Istanbul-based artist Haluk Akakçe‘s 2012 series of acrylics on archival paper are reminiscent of screen-prints. These works, viewed at Galerist, depict stylized birds and references to both India and Jamaica.
Movement is conveyed through the thick brushstrokes and vibrant colors of French artist Bernard Frize‘s 2013 work “Item” (2013), seen at Perrotin Gallery. The acrylic and resin on canvas cast light and dimension in a complex way. Known primarily for his minimal concepts and broad, explorative technique-heavy works, his work is always fresh and inspiring in its simplicity.
Paper sourced from antique ledger books forms the backdrop of New Yorker Louise Despont‘s untitled 2013 graphite and colored pencil drawings at London’s Ibid Projects. The seamless construct of geometric images yields to more complicated, delicate patterns fashioned after animals and the ethereal.
Aluminum, stainless steel and nylon form four conjoined modules in Argentinian artist Tomás Saraceno‘s piece “Fornax” (2013).

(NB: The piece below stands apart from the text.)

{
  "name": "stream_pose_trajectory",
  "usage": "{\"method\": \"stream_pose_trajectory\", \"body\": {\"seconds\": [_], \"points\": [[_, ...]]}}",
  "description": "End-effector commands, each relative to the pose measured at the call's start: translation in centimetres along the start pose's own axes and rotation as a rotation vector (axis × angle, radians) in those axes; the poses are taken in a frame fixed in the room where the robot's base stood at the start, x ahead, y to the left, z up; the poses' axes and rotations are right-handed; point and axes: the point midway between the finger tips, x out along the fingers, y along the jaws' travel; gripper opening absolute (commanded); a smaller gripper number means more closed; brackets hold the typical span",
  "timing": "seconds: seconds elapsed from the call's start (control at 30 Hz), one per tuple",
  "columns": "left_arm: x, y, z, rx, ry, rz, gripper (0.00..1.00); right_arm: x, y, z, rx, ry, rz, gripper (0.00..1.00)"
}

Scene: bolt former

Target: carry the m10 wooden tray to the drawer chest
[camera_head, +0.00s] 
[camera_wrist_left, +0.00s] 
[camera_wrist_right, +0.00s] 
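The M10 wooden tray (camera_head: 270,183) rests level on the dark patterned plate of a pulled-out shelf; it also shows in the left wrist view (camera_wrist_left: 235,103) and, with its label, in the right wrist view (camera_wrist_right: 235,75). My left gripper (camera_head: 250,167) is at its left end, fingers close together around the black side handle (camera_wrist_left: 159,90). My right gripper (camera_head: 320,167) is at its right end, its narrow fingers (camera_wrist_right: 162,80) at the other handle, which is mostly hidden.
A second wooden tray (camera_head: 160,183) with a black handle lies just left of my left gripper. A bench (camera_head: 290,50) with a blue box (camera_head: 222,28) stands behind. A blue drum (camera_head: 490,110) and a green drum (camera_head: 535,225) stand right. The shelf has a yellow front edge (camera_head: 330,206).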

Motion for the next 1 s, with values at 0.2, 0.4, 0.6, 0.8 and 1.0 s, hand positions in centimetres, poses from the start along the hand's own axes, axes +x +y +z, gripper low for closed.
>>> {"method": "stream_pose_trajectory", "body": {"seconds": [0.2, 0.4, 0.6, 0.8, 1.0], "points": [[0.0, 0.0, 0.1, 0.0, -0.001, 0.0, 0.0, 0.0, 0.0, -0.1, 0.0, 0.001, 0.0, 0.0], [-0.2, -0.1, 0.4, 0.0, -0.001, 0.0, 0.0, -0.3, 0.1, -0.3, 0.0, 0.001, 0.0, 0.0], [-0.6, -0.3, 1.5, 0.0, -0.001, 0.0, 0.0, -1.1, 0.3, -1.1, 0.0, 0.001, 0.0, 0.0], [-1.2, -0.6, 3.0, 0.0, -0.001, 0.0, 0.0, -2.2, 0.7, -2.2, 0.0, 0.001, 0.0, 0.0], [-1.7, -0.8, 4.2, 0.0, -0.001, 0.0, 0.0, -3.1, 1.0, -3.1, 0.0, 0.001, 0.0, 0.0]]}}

The hanging sculpture, found at Andersen’s Contemporary, has paneled and panel-less siding, which either reflects light and color or offers a glimpse of the black spiderwebbing inside.
“Loss of the Lisbon Rhinoceros” (2008), American artist Walton Ford‘s watercolor, gauche, pencil and ink on paper triptych, captures the muted emotion of an animal in the midst of a historic event. The moment, however, was not the animal’s death. Instead it was the fact that this real life event inspired Dürer (a 16th century artist) to create a fanciful rendition of the animal, having never seen one, which would be referenced for over three centuries. Ford’s piece was displayed by the Paul Kasmin Gallery.